Dipa: You started your journey at Mith Books as a freelancer, then became an intern and now are the Head Writer of Our Book Club. What has this process been like for you? 

Sanchari: Truly speaking, it’s exactly been like the “Level Up” concept we find when we play video games. I recently started to feel a stark similarity between life and video games; and when I look at my journey at Mith Books, the process simply feels like a gamer’s “Level Up” journey.

When I began as a freelancer, I wasn’t even sure if I can handle it. Still, I decided to give it a shot and tried my best. It was my entry into the first level. I learnt a lot and had so much fun in the process. It boosted up my confidence level.

Then, I became an intern: my first level up.
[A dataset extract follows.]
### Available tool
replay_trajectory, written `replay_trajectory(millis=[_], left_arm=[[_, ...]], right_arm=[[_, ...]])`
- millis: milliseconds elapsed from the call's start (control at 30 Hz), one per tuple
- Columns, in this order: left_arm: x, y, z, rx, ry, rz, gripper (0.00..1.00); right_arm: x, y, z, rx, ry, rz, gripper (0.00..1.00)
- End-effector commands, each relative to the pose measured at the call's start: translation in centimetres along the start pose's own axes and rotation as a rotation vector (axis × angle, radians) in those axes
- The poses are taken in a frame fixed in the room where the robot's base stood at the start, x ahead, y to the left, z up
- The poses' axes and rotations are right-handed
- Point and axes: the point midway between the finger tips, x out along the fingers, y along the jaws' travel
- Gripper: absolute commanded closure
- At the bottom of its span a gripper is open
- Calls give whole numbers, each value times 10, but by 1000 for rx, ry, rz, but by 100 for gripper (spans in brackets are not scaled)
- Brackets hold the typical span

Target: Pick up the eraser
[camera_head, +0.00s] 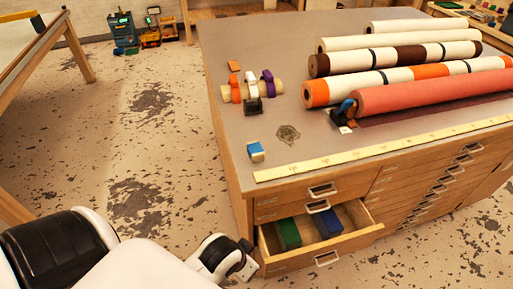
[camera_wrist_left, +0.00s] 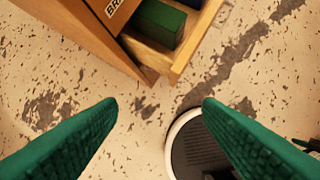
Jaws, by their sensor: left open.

It was obviously challenging and a lot difficult from the earlier task, but the confidence I gained as a freelancer came to my rescue and I knew if I work hard I can achieve my goal. And I really did. I faced challenges, stood up to my fear, learnt from my mistakes and upgraded myself for another level up: Head Writer of Book Club. And the journey so reminded me of playing games.

Plus, just like certain games have special boosters to help us on the process, at Mith Books I found my guide, mentor and moral booster in author Dipa Sanatani without whose guidance my journey would have been incomplete. Her leadership qualities fastened up my learning process just like a game’s boosters help the gamer to achieve their goal faster. My journey won’t have been the least exciting had it not been for her Saturnic abilities that could see right through me and hold the torch to show me the correct path. For me, it’s the experience of a lifetime that that I would cherish forever.